### INSTRUCTIONS TO FOLLOW
In the lines below, output everything from the first line through the line containing "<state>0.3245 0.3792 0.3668" exactly as it is. Pictures are not part of the output.
◇ ◇ ◇ ◇
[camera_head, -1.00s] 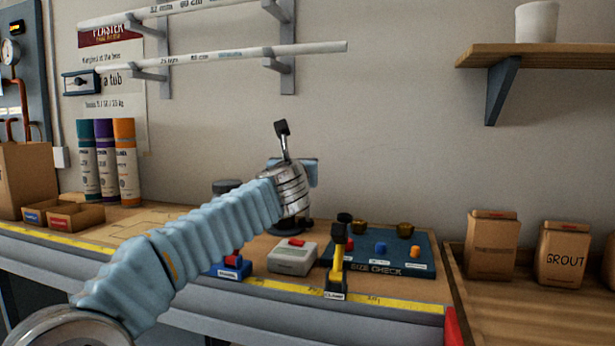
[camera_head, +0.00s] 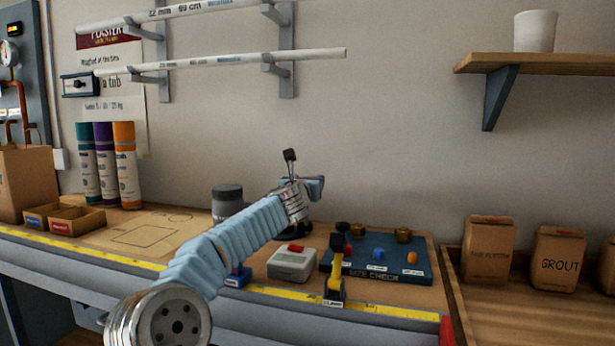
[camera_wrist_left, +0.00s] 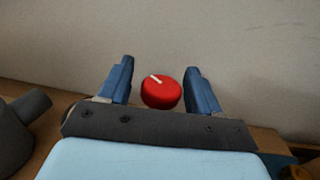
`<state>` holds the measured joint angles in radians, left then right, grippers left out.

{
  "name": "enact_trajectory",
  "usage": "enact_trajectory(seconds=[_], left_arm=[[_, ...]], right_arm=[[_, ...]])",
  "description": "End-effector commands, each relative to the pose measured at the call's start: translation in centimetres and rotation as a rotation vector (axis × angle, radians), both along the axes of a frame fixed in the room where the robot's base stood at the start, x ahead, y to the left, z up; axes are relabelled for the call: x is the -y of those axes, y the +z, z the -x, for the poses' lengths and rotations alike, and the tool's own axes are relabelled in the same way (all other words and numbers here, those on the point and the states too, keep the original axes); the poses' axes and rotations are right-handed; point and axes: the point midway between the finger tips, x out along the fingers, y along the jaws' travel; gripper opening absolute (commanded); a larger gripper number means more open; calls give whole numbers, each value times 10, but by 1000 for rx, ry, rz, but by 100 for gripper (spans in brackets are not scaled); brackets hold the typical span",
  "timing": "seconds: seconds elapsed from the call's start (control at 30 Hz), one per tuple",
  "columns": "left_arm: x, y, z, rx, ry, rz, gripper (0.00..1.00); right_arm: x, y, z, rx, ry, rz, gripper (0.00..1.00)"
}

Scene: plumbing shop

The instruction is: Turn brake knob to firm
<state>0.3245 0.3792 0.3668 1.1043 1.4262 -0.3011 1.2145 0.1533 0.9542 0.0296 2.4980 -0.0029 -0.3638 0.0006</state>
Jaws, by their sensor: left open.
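A red round knob (camera_wrist_left: 161,94) with a white pointer line shows in the left wrist view. The line points to the upper left. My left gripper (camera_wrist_left: 159,80) is open, with one blue finger on each side of the knob and a visible gap at both sides. I cannot tell how deep the knob lies between the fingers. In the head view my left gripper (camera_head: 314,187) is above the back of the bench, mostly behind my wrist. The knob, its mount and any firm mark are hidden there. My right gripper is not in view.
A grey canister (camera_head: 227,203) stands left of my wrist. A grey box with a red button (camera_head: 292,263), a yellow and black upright tool (camera_head: 335,270) and a blue size-check board (camera_head: 390,277) are on the bench. The wall is close behind.

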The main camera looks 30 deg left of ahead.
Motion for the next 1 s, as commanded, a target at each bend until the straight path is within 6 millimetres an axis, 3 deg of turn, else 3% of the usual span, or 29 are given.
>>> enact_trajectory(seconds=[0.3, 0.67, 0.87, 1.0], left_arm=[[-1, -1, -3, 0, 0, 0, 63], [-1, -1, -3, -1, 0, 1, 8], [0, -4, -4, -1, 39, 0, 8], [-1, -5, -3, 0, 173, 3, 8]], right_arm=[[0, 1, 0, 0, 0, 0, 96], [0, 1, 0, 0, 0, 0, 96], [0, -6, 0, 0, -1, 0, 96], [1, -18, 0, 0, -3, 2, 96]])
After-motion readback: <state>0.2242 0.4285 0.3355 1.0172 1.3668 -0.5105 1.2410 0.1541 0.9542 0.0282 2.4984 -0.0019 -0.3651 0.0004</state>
◇ ◇ ◇ ◇
### TASK RESPONSE
[camera_head, -1.00s] 
[camera_head, +0.00s] 
[camera_wrist_left, +0.00s] 
`<state>` holds the measured joint angles in radians, left then right, grippers left out.

{
  "name": "enact_trajectory",
  "usage": "enact_trajectory(seconds=[_], left_arm=[[_, ...]], right_arm=[[_, ...]])",
  "description": "End-effector commands, each relative to the pose measured at the call's start: translation in centimetres and rotation as a rotation vector (axis × angle, radians), both along the axes of a frame fixed in the room where the robot's base stood at the start, x ahead, y to the left, z up; axes are relabelled for the call: x is the -y of those axes, y the +z, z the -x, for the poses' lengths and rotations alike, and the tool's own axes are relabelled in the same way (all other words and numbers here, those on the point and the states too, keep the original axes); the poses' axes and rotations are right-handed; point and axes: the point midway between the finger tips, x out along the fingers, y along the jaws' travel; gripper opening absolute (commanded); a larger gripper number means more open; calls give whole numbers, each value times 10, but by 1000 for rx, ry, rz, but by 100 for gripper (spans in brackets are not scaled); brackets hold the typical span",
  "timing": "seconds: seconds elapsed from the call's start (control at 30 Hz), one per tuple",
  "columns": "left_arm: x, y, z, rx, ry, rz, gripper (0.00..1.00); right_arm: x, y, z, rx, ry, rz, gripper (0.00..1.00)"
}

Scene: plumbing shop

The instruction is: Turn brake knob to firm
<state>0.3245 0.3792 0.3668 1.1043 1.4262 -0.3011 1.2145 0.1533 0.9542 0.0296 2.4980 -0.0029 -0.3638 0.0006</state>

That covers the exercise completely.